-- SUPPLIED INFORMATION --
┌────────

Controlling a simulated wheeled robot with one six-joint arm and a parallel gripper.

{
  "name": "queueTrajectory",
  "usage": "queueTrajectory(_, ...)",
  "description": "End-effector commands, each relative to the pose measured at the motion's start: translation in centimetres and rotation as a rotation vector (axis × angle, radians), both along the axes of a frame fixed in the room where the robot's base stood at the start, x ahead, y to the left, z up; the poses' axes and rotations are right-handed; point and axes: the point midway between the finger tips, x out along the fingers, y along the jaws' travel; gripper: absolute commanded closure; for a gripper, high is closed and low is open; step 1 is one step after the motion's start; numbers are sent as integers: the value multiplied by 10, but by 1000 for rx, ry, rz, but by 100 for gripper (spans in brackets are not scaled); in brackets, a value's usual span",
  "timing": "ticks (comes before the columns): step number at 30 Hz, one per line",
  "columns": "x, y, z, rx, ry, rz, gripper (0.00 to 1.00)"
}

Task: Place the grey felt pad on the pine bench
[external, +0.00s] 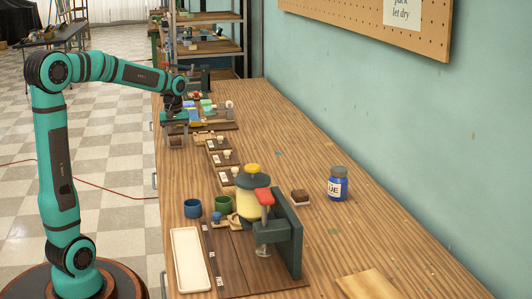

└────────

-- WHAT THE EXERCISE ASKS --
Check every line of the data above for the string "queueTrajectory", and copy those that have it.

-- REPLY --
  "name": "queueTrajectory",
  "usage": "queueTrajectory(_, ...)",

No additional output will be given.